* What is needed *
Find the lines holding "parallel" and copy them.

·····

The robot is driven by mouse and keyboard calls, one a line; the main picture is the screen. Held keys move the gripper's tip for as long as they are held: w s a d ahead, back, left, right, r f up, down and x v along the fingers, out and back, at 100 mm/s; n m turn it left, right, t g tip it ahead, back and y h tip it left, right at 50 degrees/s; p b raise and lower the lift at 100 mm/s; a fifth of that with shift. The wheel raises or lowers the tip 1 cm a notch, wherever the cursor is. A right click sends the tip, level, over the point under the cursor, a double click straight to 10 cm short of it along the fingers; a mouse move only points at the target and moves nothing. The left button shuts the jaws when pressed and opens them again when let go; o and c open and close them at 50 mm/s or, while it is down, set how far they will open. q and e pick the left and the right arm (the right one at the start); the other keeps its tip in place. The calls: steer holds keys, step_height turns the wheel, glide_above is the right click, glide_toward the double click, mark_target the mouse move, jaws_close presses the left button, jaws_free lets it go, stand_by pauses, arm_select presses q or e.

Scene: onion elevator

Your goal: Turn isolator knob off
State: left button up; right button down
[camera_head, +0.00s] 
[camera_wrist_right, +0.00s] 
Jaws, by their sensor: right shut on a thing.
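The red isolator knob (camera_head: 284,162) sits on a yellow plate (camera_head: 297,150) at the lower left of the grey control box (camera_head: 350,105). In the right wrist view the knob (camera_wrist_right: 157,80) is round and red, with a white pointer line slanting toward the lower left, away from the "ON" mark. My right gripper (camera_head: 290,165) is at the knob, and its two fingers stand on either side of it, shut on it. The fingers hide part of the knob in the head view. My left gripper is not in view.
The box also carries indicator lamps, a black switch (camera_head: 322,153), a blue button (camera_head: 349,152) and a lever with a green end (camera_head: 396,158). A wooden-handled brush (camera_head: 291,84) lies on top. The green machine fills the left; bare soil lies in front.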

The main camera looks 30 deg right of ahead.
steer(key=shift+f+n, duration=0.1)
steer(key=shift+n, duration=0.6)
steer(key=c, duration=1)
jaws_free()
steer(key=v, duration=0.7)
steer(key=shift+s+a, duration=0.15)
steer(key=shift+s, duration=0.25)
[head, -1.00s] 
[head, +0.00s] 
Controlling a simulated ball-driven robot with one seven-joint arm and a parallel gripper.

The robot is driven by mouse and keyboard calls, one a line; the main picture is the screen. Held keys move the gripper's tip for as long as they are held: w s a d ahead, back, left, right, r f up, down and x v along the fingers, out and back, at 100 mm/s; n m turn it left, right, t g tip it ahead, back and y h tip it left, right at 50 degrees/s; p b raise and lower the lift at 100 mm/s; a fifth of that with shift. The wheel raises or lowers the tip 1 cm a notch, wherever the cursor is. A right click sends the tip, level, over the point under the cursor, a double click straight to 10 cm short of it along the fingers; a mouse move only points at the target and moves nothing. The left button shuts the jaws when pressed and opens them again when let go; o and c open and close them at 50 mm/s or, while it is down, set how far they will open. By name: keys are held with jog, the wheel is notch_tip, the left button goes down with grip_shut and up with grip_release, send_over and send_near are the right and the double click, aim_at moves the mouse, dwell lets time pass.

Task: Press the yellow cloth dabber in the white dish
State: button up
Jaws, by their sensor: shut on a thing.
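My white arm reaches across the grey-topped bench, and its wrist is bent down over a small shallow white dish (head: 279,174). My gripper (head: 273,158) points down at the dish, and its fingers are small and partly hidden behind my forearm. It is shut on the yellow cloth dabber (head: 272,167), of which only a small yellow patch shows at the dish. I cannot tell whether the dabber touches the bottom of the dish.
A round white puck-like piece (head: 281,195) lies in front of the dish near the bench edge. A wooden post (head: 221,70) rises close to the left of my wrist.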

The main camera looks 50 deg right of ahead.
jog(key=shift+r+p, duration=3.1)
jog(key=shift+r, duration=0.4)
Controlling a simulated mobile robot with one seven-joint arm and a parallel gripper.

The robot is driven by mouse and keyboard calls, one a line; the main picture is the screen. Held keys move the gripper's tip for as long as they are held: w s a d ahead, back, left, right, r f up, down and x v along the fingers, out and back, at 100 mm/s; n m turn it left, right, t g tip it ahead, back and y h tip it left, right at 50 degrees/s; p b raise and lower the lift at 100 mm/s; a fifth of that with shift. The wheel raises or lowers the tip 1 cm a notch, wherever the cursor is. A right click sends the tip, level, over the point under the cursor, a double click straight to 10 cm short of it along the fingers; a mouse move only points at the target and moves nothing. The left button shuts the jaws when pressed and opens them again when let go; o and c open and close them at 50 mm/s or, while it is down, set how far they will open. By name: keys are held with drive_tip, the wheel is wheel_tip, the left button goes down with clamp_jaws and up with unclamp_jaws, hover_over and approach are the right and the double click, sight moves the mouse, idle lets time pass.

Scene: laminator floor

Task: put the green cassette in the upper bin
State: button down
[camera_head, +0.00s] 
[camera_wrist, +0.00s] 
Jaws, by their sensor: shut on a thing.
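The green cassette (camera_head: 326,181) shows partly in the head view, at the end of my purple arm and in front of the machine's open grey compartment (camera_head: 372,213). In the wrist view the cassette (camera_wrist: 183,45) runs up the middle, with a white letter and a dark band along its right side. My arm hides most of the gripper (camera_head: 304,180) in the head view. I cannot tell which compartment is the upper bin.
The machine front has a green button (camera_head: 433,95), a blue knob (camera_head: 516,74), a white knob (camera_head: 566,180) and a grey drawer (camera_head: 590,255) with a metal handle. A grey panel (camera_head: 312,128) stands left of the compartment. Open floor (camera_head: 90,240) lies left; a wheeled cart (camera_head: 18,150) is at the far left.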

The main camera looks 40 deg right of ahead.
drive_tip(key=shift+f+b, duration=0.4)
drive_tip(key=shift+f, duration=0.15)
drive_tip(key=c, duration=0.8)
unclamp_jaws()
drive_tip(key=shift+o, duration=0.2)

·····

* Written response *
Controlling a simulated ball-driven robot with one seven-joint arm and a parallel gripper.
Controlling a simulated mobile robot with one seven-joint arm and a parallel gripper.

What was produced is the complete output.